-- Problem details --
Write out exactly the lines below that run from the line containing "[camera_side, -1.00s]" through the last line of the records.

-- Entries shown --
* * * *
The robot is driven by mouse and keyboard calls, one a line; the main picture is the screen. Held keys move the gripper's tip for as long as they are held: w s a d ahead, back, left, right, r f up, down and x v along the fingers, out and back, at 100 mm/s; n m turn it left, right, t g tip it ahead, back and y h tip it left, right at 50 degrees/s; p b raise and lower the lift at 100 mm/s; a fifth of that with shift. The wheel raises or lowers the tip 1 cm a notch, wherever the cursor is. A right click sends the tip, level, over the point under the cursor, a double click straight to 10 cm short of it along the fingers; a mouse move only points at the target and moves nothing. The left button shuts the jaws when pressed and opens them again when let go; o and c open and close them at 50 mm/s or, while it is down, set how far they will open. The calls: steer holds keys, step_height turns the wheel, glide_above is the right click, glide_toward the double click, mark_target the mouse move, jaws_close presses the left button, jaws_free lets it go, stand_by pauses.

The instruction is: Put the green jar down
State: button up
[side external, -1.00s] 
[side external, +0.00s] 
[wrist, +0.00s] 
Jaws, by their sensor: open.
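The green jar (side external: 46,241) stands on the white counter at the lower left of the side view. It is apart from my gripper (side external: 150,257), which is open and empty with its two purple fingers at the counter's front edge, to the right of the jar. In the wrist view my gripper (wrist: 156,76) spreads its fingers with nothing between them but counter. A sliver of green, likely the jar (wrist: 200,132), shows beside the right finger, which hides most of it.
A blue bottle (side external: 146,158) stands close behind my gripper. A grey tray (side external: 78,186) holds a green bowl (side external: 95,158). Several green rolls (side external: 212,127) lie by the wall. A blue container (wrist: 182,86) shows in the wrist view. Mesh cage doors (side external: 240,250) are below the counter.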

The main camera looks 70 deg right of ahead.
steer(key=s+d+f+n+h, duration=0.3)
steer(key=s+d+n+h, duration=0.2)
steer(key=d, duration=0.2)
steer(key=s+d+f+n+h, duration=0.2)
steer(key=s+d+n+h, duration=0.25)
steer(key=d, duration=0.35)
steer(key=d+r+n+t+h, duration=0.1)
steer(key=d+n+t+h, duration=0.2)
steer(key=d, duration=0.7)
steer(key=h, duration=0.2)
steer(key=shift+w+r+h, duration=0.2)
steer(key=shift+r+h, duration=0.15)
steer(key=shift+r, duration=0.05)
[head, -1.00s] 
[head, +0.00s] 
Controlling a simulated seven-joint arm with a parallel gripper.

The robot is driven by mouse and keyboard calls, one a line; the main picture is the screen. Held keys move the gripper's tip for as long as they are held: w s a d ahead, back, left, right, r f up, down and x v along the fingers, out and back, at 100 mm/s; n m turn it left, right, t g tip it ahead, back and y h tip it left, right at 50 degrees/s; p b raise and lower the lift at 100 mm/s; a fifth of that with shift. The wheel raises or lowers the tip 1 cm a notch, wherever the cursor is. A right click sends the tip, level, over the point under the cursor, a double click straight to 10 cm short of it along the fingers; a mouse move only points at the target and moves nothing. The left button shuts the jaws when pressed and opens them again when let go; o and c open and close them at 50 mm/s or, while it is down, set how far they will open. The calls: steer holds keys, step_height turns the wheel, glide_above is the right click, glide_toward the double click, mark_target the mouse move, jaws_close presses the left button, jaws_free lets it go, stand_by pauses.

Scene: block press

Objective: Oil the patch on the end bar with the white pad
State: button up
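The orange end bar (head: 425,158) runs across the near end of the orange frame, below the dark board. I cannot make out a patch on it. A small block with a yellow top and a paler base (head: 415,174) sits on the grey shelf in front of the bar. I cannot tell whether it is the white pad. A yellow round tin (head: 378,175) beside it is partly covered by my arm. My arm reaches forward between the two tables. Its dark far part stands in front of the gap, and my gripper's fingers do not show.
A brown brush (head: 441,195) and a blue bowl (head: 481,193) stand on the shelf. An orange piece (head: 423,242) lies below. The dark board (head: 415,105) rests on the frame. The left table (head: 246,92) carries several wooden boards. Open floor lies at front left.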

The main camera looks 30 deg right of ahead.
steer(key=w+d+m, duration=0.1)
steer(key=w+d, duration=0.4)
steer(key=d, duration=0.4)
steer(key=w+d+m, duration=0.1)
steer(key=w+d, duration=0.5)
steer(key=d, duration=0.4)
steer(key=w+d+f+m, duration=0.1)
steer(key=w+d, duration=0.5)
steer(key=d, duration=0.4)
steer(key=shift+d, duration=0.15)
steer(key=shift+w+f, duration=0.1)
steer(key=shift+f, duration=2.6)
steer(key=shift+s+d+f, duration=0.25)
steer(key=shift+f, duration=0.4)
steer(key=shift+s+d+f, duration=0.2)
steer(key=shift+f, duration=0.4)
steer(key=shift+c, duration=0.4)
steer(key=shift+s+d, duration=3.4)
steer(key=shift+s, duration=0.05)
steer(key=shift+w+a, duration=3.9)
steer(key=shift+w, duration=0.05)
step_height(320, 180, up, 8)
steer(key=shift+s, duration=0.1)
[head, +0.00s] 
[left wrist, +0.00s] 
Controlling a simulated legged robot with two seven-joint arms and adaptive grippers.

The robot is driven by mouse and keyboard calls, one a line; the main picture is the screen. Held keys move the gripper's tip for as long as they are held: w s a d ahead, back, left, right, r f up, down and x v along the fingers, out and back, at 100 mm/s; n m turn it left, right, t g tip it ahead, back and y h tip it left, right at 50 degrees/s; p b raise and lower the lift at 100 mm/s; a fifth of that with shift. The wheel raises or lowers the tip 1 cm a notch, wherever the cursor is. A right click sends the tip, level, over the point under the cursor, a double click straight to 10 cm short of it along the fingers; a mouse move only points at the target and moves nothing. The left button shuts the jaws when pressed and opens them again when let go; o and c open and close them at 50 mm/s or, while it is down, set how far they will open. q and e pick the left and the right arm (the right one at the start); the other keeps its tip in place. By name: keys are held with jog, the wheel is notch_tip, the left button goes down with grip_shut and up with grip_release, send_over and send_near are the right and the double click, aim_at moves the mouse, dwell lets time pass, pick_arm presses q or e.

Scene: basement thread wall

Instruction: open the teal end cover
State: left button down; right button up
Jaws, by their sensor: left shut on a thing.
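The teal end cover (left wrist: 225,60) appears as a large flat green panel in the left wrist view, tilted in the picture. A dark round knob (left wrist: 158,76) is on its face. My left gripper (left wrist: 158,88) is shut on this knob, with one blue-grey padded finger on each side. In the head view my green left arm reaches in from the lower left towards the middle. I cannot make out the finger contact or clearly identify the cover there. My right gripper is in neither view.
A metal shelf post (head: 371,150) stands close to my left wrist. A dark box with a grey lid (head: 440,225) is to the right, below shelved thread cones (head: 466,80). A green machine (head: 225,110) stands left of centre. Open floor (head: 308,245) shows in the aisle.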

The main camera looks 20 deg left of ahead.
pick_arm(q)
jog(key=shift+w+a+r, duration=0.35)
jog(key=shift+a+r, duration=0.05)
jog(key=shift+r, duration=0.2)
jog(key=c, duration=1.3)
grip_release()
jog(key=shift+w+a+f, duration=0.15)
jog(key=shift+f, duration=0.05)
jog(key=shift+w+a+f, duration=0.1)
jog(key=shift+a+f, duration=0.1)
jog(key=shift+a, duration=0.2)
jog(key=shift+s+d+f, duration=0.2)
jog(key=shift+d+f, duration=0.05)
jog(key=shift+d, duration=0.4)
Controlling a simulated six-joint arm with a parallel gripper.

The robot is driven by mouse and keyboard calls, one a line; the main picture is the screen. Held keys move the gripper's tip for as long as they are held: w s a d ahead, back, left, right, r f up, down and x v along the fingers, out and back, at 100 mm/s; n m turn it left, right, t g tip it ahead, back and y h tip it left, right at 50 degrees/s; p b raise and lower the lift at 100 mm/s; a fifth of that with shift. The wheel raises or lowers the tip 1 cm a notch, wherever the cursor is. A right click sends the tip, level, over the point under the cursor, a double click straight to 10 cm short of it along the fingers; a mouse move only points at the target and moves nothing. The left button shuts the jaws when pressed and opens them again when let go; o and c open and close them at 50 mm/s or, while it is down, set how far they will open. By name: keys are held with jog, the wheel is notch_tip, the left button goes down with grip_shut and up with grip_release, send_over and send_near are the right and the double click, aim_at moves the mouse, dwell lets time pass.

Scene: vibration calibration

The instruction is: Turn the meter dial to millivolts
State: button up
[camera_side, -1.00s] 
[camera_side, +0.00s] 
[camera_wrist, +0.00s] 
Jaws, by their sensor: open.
* * * *
-- Answer to this exercise --
[camera_side, -1.00s] 
[camera_side, +0.00s] 
[camera_wrist, +0.00s] 
Jaws, by their sensor: open.

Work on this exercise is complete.